The paper you use is just as important as the printer and ink. Bad paper can make a good printer look absolutely awful. There is a wide variety of papers available, both from printer manufacturers and paper specialists, including those in the photo above. All inkjet paper is categorized by the following set of specifications. Most inkjet paper brands indicate at least some of these specs on the package.
As the name implies, this is the actual thickness of the paper, and is calibrated in "mils" or 1/1000ths of an inch. A paper that is marked "8.3 mils" is 83/1000ths of an inch thick.
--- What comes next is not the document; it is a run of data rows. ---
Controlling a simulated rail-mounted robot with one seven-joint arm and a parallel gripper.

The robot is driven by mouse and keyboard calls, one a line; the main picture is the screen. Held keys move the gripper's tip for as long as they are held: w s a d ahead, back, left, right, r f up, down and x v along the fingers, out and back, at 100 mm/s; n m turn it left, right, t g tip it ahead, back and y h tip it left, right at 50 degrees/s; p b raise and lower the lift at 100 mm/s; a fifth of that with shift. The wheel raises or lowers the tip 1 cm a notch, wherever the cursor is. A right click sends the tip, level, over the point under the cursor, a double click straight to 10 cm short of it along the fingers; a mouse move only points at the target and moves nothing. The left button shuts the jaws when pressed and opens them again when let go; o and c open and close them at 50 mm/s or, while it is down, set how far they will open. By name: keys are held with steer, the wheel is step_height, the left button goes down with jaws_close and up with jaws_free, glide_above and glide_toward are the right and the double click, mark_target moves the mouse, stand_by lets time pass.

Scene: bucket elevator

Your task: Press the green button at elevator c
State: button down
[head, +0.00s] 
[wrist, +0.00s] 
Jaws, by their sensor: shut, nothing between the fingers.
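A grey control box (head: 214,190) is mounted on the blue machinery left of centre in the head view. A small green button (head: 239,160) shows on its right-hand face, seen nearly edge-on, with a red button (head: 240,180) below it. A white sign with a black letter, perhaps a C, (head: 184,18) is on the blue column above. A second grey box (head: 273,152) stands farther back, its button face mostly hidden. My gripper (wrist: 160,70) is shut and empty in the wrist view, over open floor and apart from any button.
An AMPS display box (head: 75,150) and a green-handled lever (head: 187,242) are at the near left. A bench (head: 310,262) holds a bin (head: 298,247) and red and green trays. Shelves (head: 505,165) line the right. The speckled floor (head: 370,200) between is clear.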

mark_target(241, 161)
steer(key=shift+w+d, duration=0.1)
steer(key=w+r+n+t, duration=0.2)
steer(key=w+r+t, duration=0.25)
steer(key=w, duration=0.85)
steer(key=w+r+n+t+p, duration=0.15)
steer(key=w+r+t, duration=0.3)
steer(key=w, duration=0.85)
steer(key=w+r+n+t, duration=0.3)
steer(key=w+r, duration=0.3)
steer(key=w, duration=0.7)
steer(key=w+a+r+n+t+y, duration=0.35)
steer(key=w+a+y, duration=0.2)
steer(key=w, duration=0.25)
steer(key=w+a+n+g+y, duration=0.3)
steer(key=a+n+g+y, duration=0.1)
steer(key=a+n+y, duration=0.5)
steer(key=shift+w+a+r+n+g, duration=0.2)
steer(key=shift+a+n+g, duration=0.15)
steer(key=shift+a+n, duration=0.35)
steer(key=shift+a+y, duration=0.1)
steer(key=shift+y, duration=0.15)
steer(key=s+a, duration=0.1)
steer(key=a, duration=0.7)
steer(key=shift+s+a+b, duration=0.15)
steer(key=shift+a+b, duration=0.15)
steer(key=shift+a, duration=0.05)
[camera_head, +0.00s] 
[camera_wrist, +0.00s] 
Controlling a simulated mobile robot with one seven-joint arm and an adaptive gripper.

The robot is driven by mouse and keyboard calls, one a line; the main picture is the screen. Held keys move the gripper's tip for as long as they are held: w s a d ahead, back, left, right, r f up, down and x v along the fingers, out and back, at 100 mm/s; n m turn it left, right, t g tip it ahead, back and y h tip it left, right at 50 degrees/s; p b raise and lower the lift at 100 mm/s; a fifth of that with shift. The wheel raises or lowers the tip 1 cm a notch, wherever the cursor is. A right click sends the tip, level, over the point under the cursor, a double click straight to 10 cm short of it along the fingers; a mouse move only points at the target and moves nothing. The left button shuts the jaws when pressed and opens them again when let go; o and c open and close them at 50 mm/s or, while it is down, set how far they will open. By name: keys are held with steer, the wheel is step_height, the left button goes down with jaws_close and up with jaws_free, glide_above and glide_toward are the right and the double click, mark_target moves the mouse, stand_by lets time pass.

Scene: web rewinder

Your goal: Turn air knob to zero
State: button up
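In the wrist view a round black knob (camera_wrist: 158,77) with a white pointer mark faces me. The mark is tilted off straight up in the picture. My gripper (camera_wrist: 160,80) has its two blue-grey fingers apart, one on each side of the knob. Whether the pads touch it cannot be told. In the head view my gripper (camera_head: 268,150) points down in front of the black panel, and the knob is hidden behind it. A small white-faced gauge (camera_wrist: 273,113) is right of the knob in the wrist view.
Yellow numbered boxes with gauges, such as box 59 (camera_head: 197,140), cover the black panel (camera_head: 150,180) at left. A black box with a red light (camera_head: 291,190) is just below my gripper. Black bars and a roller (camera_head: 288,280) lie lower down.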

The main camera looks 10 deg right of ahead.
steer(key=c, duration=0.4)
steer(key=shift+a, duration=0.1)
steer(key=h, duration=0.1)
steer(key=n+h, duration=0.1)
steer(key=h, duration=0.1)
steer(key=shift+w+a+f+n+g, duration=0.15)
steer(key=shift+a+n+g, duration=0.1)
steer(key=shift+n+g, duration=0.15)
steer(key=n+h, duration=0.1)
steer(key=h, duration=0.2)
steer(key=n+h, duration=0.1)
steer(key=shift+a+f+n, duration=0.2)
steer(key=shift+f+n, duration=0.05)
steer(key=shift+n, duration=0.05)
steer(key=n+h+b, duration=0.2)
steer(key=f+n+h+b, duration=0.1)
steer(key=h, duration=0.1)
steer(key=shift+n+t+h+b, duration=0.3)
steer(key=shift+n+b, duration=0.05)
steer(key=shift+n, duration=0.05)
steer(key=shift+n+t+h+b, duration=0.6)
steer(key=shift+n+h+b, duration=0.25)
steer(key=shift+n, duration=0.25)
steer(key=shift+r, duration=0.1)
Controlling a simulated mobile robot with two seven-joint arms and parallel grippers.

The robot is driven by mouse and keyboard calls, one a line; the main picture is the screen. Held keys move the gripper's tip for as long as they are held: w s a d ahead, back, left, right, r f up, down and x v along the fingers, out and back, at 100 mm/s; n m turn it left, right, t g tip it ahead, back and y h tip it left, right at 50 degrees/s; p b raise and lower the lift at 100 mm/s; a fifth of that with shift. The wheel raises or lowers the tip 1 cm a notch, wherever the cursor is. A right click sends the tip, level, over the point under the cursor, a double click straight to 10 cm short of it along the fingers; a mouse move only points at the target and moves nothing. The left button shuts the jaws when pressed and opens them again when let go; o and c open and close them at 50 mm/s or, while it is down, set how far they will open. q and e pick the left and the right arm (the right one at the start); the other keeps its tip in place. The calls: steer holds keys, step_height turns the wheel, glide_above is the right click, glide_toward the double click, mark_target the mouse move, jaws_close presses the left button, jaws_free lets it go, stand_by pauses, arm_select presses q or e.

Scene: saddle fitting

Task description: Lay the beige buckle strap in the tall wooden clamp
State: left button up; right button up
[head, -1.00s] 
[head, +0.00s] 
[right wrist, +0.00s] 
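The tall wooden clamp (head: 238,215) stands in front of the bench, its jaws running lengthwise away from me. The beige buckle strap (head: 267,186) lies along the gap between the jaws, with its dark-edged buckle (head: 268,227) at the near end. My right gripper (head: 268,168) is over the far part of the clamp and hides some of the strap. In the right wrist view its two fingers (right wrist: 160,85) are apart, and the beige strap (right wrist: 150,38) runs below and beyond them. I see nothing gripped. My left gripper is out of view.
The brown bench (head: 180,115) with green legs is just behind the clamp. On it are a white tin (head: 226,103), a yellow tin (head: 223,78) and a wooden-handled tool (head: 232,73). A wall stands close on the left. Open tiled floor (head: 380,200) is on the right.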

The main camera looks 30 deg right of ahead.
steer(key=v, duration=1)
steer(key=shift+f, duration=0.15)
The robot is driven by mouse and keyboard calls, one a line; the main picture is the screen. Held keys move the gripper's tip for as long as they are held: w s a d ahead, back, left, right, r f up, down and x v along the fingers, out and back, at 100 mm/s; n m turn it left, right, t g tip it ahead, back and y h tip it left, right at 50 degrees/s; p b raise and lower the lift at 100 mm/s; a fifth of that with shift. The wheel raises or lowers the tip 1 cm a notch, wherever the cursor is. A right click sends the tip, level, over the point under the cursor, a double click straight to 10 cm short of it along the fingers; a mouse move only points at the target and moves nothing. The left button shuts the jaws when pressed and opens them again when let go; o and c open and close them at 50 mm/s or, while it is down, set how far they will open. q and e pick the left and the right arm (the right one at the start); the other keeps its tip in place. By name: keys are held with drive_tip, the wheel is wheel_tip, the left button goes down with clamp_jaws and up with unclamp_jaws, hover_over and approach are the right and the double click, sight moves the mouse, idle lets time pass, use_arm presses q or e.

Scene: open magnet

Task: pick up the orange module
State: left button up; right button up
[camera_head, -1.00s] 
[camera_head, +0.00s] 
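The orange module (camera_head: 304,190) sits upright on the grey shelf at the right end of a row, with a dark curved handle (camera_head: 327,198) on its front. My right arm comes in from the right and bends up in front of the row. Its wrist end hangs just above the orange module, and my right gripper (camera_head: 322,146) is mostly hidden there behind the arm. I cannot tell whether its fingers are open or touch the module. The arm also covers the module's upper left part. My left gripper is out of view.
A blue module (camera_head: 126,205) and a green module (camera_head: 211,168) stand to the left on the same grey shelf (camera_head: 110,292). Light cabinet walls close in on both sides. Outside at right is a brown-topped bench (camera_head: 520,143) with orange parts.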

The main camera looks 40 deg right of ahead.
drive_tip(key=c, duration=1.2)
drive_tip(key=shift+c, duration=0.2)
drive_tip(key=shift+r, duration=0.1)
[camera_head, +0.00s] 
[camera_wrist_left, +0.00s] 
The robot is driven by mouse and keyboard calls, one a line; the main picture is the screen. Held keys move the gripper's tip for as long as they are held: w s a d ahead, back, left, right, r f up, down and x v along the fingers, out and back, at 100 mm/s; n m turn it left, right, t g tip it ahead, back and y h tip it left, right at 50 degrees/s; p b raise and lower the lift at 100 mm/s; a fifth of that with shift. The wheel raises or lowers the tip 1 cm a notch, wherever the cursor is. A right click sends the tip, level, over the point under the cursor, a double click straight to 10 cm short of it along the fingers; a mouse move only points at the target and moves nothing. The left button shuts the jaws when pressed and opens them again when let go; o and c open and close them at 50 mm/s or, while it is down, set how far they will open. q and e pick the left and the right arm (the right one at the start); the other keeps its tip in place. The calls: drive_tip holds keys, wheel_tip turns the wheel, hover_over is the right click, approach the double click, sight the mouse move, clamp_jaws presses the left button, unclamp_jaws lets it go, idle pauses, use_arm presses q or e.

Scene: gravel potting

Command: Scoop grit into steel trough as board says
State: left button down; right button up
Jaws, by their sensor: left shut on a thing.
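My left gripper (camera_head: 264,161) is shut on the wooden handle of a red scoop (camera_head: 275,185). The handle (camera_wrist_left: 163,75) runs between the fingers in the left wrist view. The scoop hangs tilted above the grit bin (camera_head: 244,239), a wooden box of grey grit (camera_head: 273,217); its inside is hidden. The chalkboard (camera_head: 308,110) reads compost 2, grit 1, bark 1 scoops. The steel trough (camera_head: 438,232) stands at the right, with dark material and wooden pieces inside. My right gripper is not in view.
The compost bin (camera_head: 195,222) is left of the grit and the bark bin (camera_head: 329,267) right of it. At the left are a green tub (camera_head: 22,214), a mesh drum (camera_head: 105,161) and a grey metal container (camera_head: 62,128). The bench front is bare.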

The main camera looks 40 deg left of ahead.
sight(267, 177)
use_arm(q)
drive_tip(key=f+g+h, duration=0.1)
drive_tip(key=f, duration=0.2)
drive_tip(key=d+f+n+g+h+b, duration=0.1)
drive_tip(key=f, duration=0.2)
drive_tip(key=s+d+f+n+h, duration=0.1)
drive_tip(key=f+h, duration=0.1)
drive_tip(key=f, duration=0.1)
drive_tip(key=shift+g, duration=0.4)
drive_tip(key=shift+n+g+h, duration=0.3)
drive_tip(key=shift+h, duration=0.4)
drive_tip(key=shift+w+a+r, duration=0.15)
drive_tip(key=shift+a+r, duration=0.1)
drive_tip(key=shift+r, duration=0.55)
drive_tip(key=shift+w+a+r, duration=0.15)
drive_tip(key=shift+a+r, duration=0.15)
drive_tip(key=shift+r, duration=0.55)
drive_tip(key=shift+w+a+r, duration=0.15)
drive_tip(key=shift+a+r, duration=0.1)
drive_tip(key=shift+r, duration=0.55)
Brightness is an indication of how white the paper is. It's expressed as a percentage and is determined using a scale that has been established by the International Standards Organization, or ISO. When it comes to ISO Brightness, a higher number is better. A typical paper might be labeled "ISO 97 percent."
Opacity is also indicated as a percentage, and again, higher numbers are better. A paper in the 96 percent or 97 percent range is very opaque.
This one can be confusing because different manufacturers use different formulas--although if you work through the math it all comes out the same. Most companies list the Base Weight in grams per square meter, or "g/m2." A Base Weight of 250gms or higher is substantial. However, some companies choose to show Base Weight as pounds per ream. A ream is 500 sheets.
Common sizes range from 4x6 to 13x19, but if you're looking for something new to try, check out the pre-cut greeting cards, stickers and post cards. Some paper is also available in rolls for volume users (make sure your printer can handle roll paper). For business use or for scrapbook making, take a look at double-sided paper. You can print on both sides and bind the pages together to form a book. Beware this common source of confusion: 8x10 vs. 8.5x11. Ordinary copy paper is 8.5x11. Traditional photo enlargements are 8x10.
Glossy still rules supreme for most folks, but portraits and some other types of images look great on matte, canvas or satin surfaces. Best course is to buy a sample package that includes several different surfaces.
Water-resistant papers repel moisture--particularly fingerprints. They dry quickly and are easier to handle overall.
Don't be "printer-wise and paper-foolish." The paper becomes the print, so always buy the best you can afford.